Indian endowment fund in 'version 2.0', to focus on asset-building

The CEO of a premier Indian business school's endowment fund explains how the fund is now in 'version 2.0' as it set its sights on bulking up its funding commitments, which should help to plot its investment strategy later on.
Indian endowment fund in 'version 2.0', to focus on asset-building

The initial groundwork to set up an Indian management institute's endowment fund is complete, and focus will now shift on increasing the financial commitments for the fund, which should help with drafting more thoughtful investment strategies later on, the top executive of the fund said.

'The first level of work has happened and we are now at what I consider is ‘endowment 2.0’,” Chhavi Moodgal, CEO of the Indian Institute of Management Ahmedabad (IIM-A) Endowment Fund, told AsianInvestor.

The first phase involved the institute formally setting up an endowment fund in 2020 and building an advisory team and other skilled expertise.

IIM-A is India’s top business school and is known globally for its various management programmes. Established in 1961, It is based in Gujarat state and is part of a chain of 20 IIMs across the country.

Some of IIM’s famous alumni include World Bank President Ajay Banga, former PepsiCo CEO Indra Nooyi and former Indian central bank governor and chief economist of the International Monetary Fund Raghuram Rajan.

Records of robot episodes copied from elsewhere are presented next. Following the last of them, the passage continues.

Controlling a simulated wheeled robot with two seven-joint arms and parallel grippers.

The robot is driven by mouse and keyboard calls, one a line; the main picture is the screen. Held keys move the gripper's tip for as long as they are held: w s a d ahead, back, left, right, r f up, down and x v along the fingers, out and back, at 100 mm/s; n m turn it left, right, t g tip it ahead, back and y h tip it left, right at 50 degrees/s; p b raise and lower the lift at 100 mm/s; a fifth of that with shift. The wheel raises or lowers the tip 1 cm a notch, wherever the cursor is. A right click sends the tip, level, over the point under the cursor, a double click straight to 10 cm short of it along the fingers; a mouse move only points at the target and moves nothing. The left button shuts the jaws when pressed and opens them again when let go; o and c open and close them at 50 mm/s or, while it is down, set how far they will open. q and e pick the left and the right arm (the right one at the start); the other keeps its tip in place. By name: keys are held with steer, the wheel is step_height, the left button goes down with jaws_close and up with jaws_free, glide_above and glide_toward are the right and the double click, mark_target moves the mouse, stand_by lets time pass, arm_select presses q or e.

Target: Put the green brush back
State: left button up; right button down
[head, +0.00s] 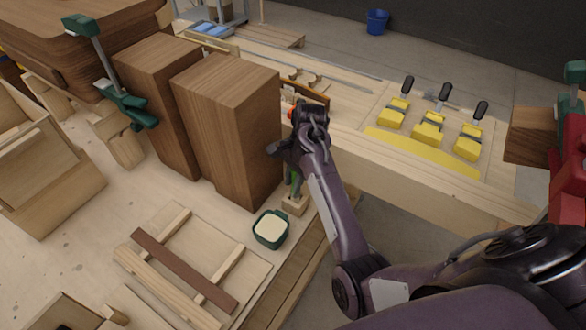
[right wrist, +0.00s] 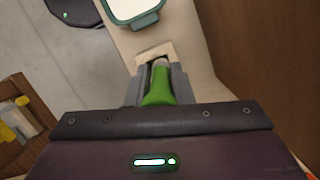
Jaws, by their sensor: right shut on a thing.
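The green brush (head: 295,182) is upright, just above or in a small light wooden block (head: 294,207) at the bench edge. My right gripper (head: 292,166) is above the block, shut on the brush. In the right wrist view the brush's green handle (right wrist: 158,88) lies between the two grey fingers, with its pale lower part toward the wooden block (right wrist: 156,53). I cannot tell whether its lower end is inside the block. My left gripper is not in view.
A green pot with cream contents (head: 270,229) stands close to the block; its rim also shows in the right wrist view (right wrist: 148,19). A tall brown wooden block (head: 225,125) stands close on the left. Yellow tools with black handles (head: 430,130) lie on the far bench.

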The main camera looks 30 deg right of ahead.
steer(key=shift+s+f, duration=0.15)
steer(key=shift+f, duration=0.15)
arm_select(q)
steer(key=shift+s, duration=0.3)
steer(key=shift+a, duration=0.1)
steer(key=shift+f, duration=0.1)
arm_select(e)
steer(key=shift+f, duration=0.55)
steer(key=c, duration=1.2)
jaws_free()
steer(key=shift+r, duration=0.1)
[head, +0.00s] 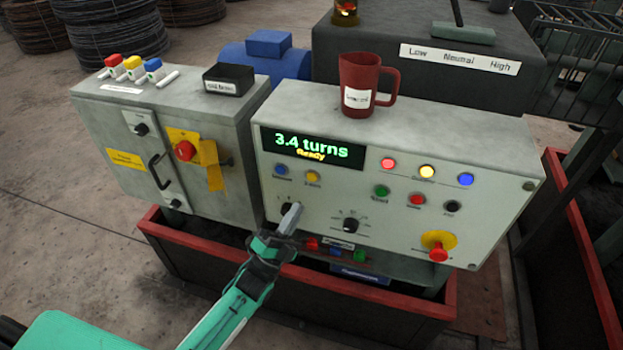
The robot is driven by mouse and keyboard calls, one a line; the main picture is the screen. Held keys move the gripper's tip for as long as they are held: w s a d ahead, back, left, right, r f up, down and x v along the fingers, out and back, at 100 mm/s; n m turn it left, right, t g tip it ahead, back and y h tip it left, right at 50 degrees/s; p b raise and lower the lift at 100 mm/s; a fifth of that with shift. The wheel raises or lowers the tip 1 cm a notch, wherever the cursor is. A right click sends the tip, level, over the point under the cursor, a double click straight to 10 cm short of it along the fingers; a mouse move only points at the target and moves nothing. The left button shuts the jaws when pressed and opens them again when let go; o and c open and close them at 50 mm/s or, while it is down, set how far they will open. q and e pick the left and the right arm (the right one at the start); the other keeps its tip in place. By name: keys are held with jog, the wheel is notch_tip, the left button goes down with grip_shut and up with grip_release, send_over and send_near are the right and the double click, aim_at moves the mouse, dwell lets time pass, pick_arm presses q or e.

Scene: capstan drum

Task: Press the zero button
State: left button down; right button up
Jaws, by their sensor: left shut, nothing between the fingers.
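A grey control panel (480,150) faces me, with a lit display (312,147) reading "3.4 turns" and "Ready". Below the display sit a blue button (280,170) and a yellow button (312,177), each with a small label too blurred to read surely. I cannot tell for certain which button is the zero button. My left gripper (290,218) is shut and empty. Its fingertips show below these two buttons, over the panel's lower left, and partly hide a dial there. I cannot tell whether they touch the panel. My right gripper is not in view.
A red mug (361,85) stands on the panel's top. Red, yellow and blue lamps (427,171), green, red and black buttons, a dial (350,225) and a red emergency stop (438,254) fill the panel's right. A grey cabinet (110,140) stands left. A red-rimmed trough (200,240) lies below.

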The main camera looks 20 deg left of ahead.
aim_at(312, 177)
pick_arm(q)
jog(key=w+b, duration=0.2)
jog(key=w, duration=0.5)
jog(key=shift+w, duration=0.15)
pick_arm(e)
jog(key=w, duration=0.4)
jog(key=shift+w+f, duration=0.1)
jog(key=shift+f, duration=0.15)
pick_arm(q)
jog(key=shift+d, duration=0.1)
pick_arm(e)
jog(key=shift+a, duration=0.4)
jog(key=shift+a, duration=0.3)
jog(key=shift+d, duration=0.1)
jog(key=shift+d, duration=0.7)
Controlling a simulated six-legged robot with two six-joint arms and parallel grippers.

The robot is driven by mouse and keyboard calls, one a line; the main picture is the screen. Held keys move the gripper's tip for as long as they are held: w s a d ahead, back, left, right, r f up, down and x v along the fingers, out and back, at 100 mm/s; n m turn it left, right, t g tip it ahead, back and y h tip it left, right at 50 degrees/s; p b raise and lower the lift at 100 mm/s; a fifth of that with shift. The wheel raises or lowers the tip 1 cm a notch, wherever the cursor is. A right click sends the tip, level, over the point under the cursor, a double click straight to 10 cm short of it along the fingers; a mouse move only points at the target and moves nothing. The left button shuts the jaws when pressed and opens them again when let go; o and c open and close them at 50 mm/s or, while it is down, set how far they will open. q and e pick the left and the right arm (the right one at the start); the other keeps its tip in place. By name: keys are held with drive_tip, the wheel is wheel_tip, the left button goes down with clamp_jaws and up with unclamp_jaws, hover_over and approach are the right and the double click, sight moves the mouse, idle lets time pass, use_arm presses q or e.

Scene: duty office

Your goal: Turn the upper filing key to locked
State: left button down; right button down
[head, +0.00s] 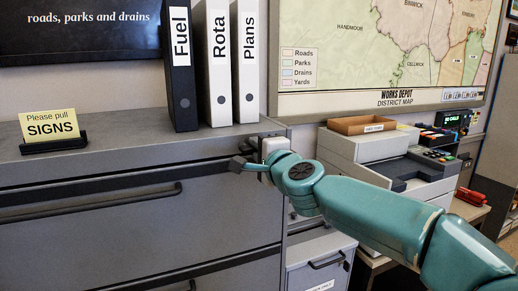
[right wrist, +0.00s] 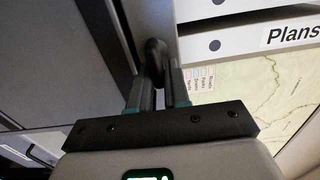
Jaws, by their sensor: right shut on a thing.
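The grey filing cabinet (head: 120,240) fills the left and middle of the head view, with long bar handles on its drawers. My right gripper (head: 243,165) is at the upper right corner of the cabinet front, just below its top. In the right wrist view, my right gripper (right wrist: 158,82) is shut on the upper filing key (right wrist: 154,52), a dark rounded piece between the two fingers. In the head view the gripper hides the key and its lock. How far the key is turned I cannot tell. My left gripper is not in view.
On the cabinet top stand several binders, among them the Plans binder (head: 246,90), just above my right gripper, and a yellow sign (head: 50,125) in a dark holder. A printer (head: 390,160) and a red stapler-like thing (head: 472,196) are to the right.

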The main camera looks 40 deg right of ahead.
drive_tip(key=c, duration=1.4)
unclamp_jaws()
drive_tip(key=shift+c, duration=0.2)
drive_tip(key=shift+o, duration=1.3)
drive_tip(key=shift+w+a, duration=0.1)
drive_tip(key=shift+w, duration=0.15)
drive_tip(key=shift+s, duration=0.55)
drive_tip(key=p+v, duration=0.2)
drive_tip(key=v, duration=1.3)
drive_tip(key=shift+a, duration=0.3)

Moodgal, a former student at IIM-A and an ex- investment banker, was hired in 2021 to become CEO as the institute wanted someone with roots to the educational institute. A team was gradually built up to manage the endowment.

Now attention is shifting to other areas.

“We are quite young and effectively beginning our third year of operations. The current focus is on asset building so that we can become more stable from a fundraising perspective,” she said.

“We’d like to bring in some more structure to our fundraising approach and decide on long-term strategy.”

The fund launched with an initial commitment for 1 billion rupees ($12 million), has been quite successful in getting donors to build up the endowment’s corpus.

“The philanthropic commitments are now close to Rs 450 crore ($42 million), although these commitments span across several years.

“We want to grow these commitments to Rs 1,000 crore ($120 million) as a first milestone and more funds subsequently based on the strategic needs of IIM-A,” Moodgal said.

Typically, once the first few batches of students of an educational institute hit their 50s, the timing is ripe to persuade them to make donations. By then, they are typically well-off and can afford to give back.

India’s philanthropy scene, in addition, is becoming more organised and is creating an ecosystem of giving, raising strategic capital and reinforcing long-term collaborations.

The IIM-A Endowment fund is managed by an independent advisory board, which oversees the key activities of the fund via IIM-A Endowment Management Foundation, a non-profit company.


IIM-A is among India’s top business schools and is known globally for its various management programmes. Established in 1961, It is based in Gujarat state and is part of a chain of 20 IIMs across the country.

Moodgal said the fund has geographical priorities for fundraising because “many of our many of our alumni are well placed in markets such as the US, the UK, Singapore, Hong Kong and the Middle East. We are trying to enhance our engagement with them.”

Several Indian universities and higher educational institutes have been setting up endowment funds to manage money for the long-term.

Part of this is driven by increasing pressure on government funding of state-owned educational entities even as expectations on quality and access to higher education and campus administration costs are climbing rapidly.

Many academic institutes are realising that to ensure their long-term survival, they need to tap different sources of funding, including alumni.


Unlike university endowment funds in the US, which can invest in a variety of asset classes, the scope of investments for Indian funds is still fairly restricted, given that the industry locally is in its fledgling stage.

“Investments are very restricted for IIMs for a variety of reasons,” said Moodgal.

“The funds collected by endowment funds have to adhere to local income tax regulations specifically Section 11(5) of the Income Tax Act, which state that any charitable institute can only invest in certain securities.

"What is allowed is essentially investments in government securities and fixed deposits, Unit Trust of India investments. Basically, IIM-A can invest in any security created by the central or state government, said Moodgal.

“So IIM-A has adopted a primarily fixed income model, investing mostly in government securities as well as deposits.”

In India, we hope in time and regulations permitting, the journey could go from fixed income to listed equities to eventually unlisted equities and then alternative assets,” she added.

“But for the industry to have such flexibility and growth, requires intent as well as government approval.”

Some other technology institutes like the Indian Institute of Technology Delhi, have the flexibility to invest up to 15% in equities or equity mutual funds, similar to pension funds in India.

Globally, some of the largest university endowments with more than $1 billion in assets can have up to 50% of their portfolio in complex asset classes such as alternatives.